Que serait le monde, si le droit cessait d’y régner, si chacun n’était en sûreté de sa personne, et ne jouissait sans crainte de ce qui lui appartient ?

Mieux vaudrait vivre au sein des forêts, que dans une société ainsi livrée au brigandage.

Ce que vous prendrez aujourd’hui, un autre vous le prendra demain.
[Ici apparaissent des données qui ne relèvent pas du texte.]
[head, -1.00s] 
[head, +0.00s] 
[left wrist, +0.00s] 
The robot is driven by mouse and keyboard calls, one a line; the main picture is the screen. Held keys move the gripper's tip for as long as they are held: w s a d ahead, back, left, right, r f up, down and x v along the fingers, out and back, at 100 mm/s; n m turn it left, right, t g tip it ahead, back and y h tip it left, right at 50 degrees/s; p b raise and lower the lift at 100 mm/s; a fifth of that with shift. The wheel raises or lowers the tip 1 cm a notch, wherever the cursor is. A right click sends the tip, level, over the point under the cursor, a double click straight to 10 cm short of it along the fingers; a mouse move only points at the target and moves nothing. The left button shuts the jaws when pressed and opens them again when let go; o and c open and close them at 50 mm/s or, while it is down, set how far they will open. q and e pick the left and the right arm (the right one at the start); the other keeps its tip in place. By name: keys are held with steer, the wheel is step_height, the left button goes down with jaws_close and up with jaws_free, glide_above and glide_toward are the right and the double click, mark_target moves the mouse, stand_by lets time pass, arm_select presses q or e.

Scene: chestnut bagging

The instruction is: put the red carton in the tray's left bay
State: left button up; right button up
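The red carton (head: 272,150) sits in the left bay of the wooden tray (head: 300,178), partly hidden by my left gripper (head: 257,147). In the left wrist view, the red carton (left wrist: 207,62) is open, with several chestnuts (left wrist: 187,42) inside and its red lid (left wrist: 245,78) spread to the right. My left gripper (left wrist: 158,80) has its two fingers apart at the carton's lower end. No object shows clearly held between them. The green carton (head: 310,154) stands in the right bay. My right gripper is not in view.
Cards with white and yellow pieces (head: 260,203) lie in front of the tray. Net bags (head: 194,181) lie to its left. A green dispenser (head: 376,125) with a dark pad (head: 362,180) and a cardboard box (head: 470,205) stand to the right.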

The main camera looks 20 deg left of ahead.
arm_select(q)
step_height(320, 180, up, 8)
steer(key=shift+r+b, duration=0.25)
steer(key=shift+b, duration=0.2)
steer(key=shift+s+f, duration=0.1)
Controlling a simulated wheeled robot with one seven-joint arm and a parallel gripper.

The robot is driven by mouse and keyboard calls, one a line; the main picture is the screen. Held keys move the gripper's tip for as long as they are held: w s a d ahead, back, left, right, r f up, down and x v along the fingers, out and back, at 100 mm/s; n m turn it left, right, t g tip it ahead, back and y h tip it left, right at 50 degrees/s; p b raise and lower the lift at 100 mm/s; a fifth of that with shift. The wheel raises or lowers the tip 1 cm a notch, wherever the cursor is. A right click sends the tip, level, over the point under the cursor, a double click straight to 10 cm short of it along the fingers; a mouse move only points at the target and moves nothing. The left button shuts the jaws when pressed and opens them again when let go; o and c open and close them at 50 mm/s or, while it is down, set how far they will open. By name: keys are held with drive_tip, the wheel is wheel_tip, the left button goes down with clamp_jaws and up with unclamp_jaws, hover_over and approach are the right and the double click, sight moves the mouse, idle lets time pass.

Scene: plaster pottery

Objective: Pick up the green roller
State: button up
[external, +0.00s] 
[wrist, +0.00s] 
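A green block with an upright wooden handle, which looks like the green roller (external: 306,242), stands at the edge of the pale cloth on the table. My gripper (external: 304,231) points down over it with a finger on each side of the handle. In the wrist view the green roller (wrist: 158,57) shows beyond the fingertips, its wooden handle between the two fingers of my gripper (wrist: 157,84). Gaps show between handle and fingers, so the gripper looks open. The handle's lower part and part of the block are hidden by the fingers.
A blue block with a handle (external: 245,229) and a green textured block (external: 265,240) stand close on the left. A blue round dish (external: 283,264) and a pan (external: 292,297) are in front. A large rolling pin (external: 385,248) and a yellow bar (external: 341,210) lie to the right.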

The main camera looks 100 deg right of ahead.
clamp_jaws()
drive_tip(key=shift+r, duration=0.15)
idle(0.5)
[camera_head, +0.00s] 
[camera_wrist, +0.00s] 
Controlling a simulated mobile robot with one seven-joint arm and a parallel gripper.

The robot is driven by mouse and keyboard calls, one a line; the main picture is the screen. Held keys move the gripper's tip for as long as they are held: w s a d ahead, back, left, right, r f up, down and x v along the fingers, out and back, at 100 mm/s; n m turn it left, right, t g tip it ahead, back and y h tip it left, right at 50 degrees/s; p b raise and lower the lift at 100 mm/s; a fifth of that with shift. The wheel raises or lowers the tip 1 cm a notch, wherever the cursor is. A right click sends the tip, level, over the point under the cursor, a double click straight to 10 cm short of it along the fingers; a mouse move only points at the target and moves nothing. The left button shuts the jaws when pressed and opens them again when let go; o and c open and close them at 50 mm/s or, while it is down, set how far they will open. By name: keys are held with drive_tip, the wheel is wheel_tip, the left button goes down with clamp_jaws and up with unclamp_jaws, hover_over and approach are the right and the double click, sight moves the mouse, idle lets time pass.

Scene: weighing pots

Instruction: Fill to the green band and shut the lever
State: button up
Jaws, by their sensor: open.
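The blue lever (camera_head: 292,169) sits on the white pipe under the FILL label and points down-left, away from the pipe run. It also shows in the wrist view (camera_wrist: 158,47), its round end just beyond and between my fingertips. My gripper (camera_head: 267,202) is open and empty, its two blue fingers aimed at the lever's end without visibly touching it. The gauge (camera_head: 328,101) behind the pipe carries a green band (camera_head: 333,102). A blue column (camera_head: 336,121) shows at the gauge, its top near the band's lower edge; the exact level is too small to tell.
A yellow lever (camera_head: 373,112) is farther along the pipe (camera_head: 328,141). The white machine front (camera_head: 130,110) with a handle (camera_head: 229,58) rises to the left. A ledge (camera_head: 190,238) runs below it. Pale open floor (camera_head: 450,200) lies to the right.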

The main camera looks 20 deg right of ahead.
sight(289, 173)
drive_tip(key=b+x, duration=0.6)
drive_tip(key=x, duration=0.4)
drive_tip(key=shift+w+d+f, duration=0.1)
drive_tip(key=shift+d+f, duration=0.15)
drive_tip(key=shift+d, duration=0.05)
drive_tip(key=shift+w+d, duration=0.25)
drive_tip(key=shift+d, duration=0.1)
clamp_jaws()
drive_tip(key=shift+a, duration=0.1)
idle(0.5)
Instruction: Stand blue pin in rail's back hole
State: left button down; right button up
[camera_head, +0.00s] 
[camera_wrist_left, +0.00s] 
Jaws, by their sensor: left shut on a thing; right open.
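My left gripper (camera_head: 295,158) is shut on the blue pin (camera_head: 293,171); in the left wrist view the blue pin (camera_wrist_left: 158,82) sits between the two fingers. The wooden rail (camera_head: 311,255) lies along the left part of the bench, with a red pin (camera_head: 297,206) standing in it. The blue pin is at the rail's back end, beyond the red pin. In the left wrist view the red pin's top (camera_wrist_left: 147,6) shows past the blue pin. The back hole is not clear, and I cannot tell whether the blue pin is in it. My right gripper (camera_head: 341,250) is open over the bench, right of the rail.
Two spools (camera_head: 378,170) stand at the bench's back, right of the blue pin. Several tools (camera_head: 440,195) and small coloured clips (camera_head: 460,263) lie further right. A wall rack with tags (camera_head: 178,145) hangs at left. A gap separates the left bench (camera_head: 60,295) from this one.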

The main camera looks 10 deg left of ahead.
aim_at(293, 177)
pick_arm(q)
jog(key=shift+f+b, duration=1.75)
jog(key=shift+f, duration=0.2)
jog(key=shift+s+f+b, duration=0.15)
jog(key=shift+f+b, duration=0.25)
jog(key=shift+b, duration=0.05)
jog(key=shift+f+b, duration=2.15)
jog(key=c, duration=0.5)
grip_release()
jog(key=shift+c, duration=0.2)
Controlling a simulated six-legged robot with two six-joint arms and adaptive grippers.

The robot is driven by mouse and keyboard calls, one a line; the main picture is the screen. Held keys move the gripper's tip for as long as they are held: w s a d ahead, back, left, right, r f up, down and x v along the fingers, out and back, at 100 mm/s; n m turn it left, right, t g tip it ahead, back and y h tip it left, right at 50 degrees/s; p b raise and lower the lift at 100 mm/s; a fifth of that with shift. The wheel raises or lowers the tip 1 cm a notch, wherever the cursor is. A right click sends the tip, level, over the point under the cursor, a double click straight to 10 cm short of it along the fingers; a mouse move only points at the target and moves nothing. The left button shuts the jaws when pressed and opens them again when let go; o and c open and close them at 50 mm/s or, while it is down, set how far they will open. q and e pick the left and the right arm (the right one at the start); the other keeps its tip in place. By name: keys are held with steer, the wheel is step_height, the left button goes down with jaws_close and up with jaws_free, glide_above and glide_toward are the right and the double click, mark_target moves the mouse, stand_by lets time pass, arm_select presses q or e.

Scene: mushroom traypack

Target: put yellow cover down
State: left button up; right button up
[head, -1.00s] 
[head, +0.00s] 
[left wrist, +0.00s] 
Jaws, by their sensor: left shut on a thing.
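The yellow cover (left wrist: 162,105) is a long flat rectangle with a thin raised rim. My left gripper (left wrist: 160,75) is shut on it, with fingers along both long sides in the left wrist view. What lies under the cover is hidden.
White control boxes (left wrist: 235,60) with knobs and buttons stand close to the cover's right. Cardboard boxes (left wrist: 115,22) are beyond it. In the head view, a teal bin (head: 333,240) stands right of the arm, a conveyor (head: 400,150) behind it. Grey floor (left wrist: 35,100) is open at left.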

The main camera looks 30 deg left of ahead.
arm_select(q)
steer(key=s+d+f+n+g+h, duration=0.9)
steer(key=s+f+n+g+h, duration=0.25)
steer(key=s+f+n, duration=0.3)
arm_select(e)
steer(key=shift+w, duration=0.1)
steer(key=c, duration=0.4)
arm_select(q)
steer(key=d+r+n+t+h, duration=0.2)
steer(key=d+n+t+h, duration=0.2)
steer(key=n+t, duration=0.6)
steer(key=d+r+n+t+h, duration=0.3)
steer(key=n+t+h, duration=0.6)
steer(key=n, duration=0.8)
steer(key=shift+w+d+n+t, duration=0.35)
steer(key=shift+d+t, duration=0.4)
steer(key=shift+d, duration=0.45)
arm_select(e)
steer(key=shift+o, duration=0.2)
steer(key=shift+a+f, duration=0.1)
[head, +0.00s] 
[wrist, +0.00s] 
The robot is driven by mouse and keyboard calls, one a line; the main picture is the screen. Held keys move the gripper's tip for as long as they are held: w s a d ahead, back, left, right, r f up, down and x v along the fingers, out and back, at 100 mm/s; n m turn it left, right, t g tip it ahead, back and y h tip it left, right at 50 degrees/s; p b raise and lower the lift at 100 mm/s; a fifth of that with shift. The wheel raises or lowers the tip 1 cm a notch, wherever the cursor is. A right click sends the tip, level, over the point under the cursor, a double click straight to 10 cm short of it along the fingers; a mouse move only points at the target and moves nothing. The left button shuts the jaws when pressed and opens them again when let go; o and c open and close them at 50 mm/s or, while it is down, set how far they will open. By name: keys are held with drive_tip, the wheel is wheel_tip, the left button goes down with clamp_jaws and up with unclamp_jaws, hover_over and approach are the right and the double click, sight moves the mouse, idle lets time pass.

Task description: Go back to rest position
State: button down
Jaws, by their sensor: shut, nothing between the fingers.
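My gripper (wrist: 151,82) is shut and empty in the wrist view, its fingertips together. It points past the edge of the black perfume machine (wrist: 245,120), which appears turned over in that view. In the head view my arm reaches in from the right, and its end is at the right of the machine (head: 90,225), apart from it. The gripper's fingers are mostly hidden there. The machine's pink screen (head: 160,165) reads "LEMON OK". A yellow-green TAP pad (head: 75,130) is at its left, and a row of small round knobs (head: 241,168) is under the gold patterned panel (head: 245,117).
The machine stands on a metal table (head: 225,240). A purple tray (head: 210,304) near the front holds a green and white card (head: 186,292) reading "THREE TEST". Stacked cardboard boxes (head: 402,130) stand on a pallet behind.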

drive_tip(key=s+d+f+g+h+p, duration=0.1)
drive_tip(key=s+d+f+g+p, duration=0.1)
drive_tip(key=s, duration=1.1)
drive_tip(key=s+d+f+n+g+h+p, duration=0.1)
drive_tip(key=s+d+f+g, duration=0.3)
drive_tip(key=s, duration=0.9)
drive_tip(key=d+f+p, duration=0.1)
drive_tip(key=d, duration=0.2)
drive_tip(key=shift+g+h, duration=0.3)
Les hommes seront plus misérables que les oiseaux du ciel, à qui les autres oiseaux ne ravissent ni leur pâture ni leur nid.

Qu’est-ce qu’un pauvre ? C’est celui qui n’a point encore de propriété.

Que souhaite-t-il ? De cesser d’être pauvre, c’est-à-dire d’acquérir une propriété.

Or, celui qui dérobe, qui pille, que fait-il, sinon abolir, autant qu’il est en lui, le droit de propriété ?

Piller, voler, c’est donc attaquer le pauvre aussi bien que le riche ; c’est renverser le fondement de toute société parmi les hommes.

Quiconque ne possède rien, ne peut arriver à posséder que parce que d’autres possèdent déjà ; puisque ceux-là seuls peuvent lui donner quelque chose en échange de son travail.